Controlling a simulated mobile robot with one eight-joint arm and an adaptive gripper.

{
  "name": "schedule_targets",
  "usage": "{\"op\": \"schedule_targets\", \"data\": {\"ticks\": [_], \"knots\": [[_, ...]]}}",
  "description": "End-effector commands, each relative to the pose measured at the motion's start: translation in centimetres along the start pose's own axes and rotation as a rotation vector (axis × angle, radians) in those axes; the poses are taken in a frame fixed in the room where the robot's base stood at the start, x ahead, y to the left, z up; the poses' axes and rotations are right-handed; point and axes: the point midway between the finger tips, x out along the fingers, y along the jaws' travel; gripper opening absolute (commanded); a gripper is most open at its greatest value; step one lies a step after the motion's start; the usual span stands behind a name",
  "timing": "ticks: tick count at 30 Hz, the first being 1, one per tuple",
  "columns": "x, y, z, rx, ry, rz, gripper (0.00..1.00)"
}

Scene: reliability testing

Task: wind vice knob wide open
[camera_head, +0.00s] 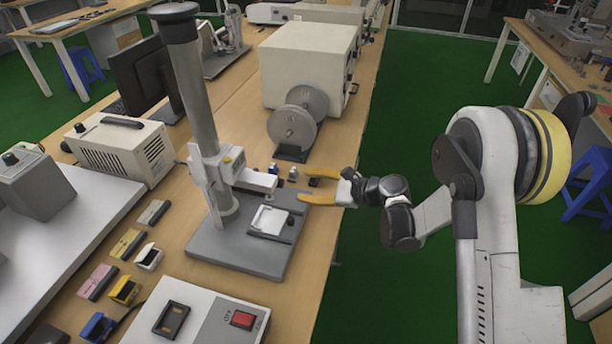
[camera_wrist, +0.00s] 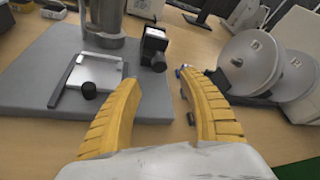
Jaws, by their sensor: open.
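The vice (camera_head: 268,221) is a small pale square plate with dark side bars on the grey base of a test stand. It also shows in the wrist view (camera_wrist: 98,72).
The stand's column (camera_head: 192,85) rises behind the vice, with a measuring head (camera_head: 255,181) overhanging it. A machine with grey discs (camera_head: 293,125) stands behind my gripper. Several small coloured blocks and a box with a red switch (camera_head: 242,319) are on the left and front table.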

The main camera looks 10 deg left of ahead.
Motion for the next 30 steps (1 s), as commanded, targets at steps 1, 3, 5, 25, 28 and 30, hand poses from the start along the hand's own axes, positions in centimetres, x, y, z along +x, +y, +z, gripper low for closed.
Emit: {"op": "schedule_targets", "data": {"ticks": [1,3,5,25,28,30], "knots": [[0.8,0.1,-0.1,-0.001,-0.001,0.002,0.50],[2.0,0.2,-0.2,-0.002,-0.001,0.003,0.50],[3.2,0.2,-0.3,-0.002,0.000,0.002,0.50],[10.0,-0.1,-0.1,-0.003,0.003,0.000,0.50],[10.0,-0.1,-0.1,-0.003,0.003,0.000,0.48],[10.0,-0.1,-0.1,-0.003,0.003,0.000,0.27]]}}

· · · · ·

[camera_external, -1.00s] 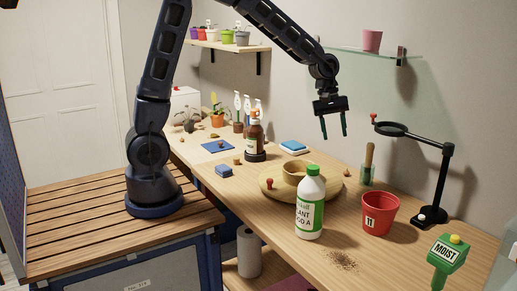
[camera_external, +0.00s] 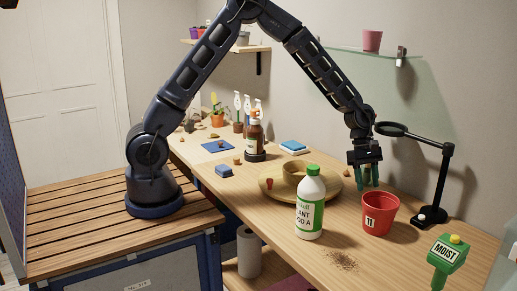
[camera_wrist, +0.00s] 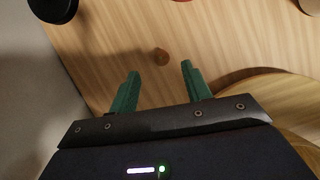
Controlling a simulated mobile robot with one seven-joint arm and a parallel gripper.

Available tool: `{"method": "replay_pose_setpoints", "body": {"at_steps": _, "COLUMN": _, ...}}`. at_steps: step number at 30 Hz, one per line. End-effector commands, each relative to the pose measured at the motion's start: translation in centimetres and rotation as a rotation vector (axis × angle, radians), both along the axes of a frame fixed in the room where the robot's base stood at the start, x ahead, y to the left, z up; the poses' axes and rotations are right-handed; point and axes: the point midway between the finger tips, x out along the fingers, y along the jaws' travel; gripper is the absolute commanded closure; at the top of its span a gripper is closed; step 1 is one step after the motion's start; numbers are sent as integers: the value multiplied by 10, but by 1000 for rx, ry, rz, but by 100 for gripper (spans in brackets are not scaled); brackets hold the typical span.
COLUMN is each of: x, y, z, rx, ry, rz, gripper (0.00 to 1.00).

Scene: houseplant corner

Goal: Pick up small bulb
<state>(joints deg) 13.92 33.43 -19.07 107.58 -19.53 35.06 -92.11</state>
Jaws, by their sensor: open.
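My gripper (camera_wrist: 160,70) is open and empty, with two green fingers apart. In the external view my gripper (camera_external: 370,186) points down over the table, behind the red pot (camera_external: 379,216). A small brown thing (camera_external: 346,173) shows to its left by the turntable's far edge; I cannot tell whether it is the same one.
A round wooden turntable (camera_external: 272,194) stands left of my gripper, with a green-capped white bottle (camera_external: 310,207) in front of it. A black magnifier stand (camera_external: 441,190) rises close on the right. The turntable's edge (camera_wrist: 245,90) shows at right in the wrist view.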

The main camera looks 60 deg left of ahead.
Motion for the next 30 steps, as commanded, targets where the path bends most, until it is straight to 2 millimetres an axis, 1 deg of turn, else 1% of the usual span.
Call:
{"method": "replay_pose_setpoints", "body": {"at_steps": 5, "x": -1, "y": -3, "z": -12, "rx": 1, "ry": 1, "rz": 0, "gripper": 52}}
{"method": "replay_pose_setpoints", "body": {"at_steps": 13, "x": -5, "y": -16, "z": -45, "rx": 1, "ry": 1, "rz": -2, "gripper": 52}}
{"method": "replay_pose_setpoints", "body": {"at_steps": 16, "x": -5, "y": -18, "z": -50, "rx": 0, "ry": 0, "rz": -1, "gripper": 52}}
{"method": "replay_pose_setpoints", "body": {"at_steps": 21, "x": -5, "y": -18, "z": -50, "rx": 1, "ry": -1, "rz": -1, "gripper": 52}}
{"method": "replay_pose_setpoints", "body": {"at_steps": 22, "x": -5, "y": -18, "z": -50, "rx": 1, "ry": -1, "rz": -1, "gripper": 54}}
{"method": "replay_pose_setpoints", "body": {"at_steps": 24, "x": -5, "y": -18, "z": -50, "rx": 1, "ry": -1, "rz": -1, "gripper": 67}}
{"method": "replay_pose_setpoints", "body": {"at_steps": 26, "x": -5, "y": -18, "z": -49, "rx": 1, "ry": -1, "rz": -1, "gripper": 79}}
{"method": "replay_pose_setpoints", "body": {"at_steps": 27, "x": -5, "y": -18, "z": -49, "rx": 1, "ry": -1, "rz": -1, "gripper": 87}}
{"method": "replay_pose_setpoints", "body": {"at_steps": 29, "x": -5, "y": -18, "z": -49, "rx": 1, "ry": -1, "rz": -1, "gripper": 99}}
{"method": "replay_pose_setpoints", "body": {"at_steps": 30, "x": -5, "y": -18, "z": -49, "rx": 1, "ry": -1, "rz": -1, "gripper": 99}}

· · · · ·

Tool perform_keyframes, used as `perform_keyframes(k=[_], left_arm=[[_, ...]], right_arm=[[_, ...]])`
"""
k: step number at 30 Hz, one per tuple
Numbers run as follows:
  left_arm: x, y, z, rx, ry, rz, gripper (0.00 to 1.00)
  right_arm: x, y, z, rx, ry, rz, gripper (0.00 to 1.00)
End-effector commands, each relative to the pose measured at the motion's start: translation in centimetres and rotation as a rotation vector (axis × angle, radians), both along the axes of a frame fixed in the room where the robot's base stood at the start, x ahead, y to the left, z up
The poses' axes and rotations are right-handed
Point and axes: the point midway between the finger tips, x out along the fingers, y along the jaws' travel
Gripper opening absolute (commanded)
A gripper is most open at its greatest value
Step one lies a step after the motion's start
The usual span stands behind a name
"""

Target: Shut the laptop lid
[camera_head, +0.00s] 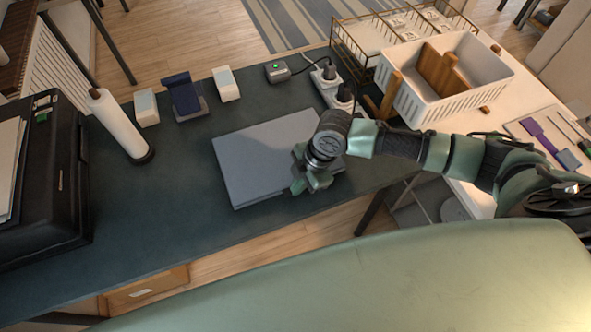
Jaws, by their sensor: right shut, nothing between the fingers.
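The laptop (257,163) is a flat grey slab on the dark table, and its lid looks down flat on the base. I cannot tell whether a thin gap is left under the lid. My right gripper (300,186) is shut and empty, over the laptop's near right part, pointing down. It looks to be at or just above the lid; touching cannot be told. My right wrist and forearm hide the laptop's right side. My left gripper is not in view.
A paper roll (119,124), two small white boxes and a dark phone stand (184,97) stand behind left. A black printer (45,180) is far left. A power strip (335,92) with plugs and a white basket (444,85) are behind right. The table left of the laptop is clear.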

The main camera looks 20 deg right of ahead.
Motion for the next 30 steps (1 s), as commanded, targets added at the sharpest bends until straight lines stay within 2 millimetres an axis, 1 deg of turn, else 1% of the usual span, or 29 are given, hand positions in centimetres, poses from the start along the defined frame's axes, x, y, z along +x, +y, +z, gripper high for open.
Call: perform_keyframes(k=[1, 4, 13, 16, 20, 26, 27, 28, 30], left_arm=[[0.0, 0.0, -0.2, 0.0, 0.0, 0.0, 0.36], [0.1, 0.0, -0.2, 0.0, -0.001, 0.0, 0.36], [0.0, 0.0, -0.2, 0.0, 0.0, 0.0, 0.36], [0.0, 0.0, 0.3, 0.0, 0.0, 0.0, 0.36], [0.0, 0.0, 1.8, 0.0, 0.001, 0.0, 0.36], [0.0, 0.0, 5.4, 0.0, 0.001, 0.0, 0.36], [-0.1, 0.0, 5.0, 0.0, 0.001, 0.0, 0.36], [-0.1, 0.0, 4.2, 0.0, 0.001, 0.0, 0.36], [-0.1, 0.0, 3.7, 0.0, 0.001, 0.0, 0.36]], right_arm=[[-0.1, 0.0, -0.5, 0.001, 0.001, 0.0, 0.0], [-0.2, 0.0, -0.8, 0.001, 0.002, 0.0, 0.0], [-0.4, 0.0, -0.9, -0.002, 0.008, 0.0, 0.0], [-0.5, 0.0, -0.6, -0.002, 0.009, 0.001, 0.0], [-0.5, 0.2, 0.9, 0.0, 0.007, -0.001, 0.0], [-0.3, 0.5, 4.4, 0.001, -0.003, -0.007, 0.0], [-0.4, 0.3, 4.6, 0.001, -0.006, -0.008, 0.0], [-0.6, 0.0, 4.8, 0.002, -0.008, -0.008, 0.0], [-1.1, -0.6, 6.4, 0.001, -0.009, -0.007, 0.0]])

· · · · ·

**To do**
Looking at the entries above, state how many lines contain "main"; give the number alone.

**Response for this exercise**
3